■ **DATA SUPPLIED**:
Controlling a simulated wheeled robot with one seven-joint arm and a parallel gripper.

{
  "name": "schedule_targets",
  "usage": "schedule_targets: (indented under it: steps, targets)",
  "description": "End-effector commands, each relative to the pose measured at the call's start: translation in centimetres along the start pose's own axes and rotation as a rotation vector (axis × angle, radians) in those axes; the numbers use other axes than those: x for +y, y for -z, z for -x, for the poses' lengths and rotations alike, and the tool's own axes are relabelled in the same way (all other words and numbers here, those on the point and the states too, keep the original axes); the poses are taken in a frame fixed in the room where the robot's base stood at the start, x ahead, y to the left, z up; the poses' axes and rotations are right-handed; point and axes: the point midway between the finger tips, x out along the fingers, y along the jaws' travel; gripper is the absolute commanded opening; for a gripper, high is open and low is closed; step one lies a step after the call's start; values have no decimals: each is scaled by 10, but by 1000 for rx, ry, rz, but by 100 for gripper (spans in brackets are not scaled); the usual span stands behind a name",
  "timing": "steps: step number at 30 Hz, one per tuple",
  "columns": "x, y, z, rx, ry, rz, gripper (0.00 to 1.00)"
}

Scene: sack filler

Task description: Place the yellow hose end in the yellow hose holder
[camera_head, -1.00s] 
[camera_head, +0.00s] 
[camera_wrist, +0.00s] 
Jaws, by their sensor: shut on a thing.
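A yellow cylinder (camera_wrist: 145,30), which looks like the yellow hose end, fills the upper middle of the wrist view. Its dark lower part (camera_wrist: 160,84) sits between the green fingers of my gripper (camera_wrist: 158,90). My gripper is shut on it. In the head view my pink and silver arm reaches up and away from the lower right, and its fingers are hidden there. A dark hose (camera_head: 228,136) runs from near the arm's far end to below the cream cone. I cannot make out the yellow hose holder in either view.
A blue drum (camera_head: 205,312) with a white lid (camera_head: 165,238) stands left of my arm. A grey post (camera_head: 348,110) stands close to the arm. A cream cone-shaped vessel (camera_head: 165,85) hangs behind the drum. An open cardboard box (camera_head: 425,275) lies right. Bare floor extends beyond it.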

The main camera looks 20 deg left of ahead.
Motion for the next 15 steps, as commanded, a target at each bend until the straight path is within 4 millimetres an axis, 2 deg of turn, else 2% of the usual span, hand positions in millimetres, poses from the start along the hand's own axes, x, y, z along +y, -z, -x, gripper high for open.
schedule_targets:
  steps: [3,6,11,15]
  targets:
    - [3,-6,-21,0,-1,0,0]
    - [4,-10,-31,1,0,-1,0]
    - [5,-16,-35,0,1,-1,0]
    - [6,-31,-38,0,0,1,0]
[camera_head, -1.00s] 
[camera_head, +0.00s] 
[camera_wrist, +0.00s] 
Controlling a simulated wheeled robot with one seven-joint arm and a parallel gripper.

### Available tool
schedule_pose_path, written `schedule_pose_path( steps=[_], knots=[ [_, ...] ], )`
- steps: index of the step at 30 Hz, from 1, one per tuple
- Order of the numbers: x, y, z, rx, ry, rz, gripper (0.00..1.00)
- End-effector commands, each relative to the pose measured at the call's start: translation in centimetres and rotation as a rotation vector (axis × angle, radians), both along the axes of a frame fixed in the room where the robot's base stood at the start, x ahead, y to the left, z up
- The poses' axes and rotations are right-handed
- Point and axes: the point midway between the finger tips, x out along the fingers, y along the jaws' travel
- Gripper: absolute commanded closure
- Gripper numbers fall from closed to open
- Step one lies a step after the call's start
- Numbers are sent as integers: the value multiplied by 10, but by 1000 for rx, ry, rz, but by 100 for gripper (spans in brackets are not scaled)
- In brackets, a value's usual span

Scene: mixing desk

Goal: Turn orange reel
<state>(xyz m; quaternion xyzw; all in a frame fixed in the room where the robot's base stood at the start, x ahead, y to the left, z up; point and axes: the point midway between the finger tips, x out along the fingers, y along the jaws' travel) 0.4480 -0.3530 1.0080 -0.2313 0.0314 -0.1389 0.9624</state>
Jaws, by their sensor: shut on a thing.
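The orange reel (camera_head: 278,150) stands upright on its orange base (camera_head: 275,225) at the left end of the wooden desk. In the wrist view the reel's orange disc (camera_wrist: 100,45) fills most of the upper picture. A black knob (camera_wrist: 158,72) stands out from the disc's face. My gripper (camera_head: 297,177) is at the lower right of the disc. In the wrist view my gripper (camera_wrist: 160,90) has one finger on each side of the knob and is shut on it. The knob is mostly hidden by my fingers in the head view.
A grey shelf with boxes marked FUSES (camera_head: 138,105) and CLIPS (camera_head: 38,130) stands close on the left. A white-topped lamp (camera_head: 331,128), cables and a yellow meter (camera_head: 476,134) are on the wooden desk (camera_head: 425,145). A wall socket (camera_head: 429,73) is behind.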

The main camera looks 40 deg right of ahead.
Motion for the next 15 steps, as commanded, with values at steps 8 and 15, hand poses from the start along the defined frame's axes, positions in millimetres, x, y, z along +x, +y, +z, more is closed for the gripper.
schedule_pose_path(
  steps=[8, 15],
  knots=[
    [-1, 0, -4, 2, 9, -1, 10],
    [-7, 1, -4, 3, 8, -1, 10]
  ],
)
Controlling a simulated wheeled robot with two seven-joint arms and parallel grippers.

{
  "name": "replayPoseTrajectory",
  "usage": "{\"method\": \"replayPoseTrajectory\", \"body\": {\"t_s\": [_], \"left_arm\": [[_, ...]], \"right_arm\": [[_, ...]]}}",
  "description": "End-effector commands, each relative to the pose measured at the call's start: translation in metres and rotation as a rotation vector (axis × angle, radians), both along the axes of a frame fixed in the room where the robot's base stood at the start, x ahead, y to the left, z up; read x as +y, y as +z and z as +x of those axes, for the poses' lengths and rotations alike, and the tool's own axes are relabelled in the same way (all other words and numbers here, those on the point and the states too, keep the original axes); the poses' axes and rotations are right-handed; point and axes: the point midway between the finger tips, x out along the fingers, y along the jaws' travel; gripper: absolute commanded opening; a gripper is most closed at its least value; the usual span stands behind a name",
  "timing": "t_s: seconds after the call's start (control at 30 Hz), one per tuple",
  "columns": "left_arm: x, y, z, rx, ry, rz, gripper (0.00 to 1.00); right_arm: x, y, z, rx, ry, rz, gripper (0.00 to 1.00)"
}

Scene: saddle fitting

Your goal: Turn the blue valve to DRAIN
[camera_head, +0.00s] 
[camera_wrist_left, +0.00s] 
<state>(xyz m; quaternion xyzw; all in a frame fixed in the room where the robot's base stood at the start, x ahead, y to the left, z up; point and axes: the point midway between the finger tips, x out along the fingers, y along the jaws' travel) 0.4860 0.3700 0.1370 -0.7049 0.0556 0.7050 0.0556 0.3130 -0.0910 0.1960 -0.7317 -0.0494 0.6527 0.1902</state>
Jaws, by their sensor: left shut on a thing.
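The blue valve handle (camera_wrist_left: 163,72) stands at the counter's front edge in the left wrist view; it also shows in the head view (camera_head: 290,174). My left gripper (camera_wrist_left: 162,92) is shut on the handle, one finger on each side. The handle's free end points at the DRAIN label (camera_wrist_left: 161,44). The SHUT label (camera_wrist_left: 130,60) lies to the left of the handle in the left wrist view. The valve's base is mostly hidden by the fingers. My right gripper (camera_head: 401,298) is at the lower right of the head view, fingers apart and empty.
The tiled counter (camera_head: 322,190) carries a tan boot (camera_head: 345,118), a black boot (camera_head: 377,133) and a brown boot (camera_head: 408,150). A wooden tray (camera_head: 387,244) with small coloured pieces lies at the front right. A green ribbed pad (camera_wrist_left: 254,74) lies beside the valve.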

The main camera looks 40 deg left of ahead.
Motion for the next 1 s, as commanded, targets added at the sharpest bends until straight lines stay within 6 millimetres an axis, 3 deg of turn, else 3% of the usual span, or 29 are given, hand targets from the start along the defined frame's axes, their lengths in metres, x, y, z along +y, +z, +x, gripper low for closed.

■ **REQUIREMENTS**: Please return, exactly as they appear, the lines starting at the one that contains "- Gripper numbers fall from closed to open" and ending at the one that contains "0.0314 -0.1389 0.9624</state>".

■ **RESPONSE**:
- Gripper numbers fall from closed to open
- Step one lies a step after the call's start
- Numbers are sent as integers: the value multiplied by 10, but by 1000 for rx, ry, rz, but by 100 for gripper (spans in brackets are not scaled)
- In brackets, a value's usual span

Scene: mixing desk

Goal: Turn orange reel
<state>(xyz m; quaternion xyzw; all in a frame fixed in the room where the robot's base stood at the start, x ahead, y to the left, z up; point and axes: the point midway between the finger tips, x out along the fingers, y along the jaws' travel) 0.4480 -0.3530 1.0080 -0.2313 0.0314 -0.1389 0.9624</state>

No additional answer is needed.